§ What is required
Which lines of the records contain "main"? Collect every one of them.

-- start Provided material --

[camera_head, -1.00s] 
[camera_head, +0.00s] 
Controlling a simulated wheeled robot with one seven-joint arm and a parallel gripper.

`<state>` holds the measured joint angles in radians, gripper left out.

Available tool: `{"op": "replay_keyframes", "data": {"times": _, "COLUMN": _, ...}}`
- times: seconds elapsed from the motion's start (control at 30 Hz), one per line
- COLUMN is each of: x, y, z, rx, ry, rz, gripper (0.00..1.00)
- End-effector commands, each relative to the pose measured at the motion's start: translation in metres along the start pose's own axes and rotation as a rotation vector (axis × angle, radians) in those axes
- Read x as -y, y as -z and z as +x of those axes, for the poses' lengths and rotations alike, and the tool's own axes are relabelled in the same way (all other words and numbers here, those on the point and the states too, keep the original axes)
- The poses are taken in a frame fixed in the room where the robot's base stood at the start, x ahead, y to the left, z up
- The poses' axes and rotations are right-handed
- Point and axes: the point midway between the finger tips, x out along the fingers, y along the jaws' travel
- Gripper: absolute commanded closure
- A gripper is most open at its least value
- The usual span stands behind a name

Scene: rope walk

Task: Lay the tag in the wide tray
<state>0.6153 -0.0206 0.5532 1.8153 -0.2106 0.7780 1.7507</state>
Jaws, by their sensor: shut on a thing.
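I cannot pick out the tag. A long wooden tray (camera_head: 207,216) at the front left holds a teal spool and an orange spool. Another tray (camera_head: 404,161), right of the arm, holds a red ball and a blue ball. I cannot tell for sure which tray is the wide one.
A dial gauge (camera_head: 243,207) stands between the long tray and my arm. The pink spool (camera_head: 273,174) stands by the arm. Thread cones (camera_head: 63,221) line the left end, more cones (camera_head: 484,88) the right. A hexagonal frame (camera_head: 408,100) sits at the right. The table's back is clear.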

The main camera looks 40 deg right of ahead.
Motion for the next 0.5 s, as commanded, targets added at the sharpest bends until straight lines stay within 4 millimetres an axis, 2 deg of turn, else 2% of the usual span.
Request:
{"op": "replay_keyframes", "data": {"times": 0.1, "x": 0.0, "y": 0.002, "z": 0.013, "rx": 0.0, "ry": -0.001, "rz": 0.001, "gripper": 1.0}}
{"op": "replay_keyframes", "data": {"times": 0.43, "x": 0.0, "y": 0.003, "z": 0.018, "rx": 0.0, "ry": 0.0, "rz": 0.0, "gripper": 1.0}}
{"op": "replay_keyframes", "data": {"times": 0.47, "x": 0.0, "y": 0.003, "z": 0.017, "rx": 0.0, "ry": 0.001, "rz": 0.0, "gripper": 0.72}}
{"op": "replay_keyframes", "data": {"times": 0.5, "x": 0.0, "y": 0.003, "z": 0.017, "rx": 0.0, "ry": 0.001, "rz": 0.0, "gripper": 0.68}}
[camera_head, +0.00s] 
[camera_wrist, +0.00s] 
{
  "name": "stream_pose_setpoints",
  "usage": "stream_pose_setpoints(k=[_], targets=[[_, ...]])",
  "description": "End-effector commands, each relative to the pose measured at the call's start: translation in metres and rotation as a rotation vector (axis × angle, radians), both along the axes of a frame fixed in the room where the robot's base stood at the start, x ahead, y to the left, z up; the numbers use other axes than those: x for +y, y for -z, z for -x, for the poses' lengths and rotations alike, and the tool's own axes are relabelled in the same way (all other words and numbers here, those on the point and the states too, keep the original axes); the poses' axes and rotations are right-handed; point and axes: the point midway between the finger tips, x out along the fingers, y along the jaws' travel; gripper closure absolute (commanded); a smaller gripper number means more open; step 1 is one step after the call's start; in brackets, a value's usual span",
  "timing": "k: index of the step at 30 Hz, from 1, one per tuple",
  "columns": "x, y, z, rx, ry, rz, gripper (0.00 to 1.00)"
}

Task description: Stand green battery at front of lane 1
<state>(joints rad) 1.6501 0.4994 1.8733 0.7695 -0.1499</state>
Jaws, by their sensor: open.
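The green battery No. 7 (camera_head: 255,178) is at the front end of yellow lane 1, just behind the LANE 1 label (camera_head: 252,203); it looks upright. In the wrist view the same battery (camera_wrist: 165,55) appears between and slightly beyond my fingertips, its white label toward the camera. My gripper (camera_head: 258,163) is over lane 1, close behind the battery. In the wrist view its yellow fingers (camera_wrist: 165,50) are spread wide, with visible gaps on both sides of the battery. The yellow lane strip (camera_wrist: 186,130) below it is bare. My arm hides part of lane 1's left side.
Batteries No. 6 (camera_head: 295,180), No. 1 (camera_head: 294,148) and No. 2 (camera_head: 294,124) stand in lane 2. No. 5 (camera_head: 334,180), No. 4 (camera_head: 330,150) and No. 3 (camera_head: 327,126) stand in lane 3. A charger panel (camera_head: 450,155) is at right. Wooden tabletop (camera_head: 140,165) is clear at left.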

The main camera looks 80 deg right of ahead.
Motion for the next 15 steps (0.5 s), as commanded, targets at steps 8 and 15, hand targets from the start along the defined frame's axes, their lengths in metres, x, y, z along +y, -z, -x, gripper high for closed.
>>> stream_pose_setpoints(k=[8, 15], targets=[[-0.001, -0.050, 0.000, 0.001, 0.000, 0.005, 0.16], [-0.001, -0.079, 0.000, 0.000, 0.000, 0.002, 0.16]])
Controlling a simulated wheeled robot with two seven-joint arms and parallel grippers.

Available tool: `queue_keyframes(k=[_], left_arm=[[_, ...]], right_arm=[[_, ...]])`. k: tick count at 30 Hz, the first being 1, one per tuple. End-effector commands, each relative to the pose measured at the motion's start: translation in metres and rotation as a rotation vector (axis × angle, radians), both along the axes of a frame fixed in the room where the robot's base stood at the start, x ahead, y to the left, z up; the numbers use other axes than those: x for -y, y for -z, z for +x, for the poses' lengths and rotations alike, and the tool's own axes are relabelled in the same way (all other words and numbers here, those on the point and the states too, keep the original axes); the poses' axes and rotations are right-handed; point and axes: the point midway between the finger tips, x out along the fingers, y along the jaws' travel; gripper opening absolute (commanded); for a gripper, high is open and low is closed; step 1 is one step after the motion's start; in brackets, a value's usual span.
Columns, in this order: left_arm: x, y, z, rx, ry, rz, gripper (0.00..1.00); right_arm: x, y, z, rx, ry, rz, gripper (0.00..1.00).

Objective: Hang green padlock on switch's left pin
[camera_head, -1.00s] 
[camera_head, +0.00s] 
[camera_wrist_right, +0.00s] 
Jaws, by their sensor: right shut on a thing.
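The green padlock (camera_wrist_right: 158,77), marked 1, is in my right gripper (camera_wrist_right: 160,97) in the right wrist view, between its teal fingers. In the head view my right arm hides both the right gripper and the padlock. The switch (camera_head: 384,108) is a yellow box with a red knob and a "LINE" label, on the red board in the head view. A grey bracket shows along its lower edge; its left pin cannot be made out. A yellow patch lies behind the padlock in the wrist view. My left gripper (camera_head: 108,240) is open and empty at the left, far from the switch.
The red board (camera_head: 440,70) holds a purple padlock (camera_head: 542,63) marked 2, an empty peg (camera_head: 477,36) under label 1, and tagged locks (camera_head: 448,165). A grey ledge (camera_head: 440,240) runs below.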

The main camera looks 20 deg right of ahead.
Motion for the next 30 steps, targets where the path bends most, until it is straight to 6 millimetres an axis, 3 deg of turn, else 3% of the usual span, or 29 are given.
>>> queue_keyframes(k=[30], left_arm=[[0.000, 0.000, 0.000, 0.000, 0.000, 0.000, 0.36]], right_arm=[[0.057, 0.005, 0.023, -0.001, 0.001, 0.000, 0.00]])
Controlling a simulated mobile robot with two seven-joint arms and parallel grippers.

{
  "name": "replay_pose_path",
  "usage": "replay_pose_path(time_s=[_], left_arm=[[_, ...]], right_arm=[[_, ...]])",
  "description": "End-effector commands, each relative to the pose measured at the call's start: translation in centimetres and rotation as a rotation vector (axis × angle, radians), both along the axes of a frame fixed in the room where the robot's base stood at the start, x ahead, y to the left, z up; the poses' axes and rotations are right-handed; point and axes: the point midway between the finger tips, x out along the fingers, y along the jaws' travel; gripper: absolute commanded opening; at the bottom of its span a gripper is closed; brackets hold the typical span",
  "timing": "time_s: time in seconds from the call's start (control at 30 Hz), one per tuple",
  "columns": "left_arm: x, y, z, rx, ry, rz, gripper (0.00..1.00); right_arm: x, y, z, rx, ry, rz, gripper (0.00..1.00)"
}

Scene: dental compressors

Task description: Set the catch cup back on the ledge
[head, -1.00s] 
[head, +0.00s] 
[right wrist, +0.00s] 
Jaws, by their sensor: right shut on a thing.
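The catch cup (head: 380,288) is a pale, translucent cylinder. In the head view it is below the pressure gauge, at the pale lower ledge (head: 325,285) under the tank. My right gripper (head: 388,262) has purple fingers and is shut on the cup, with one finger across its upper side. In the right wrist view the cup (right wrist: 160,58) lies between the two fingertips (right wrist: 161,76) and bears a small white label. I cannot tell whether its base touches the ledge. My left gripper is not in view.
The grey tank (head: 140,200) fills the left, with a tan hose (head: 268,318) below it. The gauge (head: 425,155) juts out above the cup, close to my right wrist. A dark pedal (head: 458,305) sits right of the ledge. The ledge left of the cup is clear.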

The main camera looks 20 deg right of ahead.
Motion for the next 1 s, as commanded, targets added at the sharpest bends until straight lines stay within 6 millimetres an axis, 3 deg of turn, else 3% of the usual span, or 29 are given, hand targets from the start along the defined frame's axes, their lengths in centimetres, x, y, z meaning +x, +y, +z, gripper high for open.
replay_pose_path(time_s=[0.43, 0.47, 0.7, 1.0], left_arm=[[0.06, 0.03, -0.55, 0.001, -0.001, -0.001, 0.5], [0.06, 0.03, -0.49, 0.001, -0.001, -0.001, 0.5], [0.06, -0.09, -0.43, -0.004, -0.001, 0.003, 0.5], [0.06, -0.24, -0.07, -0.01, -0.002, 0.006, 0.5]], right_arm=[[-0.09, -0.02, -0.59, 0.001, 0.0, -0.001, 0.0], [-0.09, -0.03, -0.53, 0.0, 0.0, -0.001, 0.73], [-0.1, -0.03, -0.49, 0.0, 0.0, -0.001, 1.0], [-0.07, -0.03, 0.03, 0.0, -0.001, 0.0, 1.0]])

-- end Provided material --

§ Output of the exercise
The main camera looks 40 deg right of ahead.
The main camera looks 80 deg right of ahead.
The main camera looks 20 deg right of ahead.
The main camera looks 20 deg right of ahead.

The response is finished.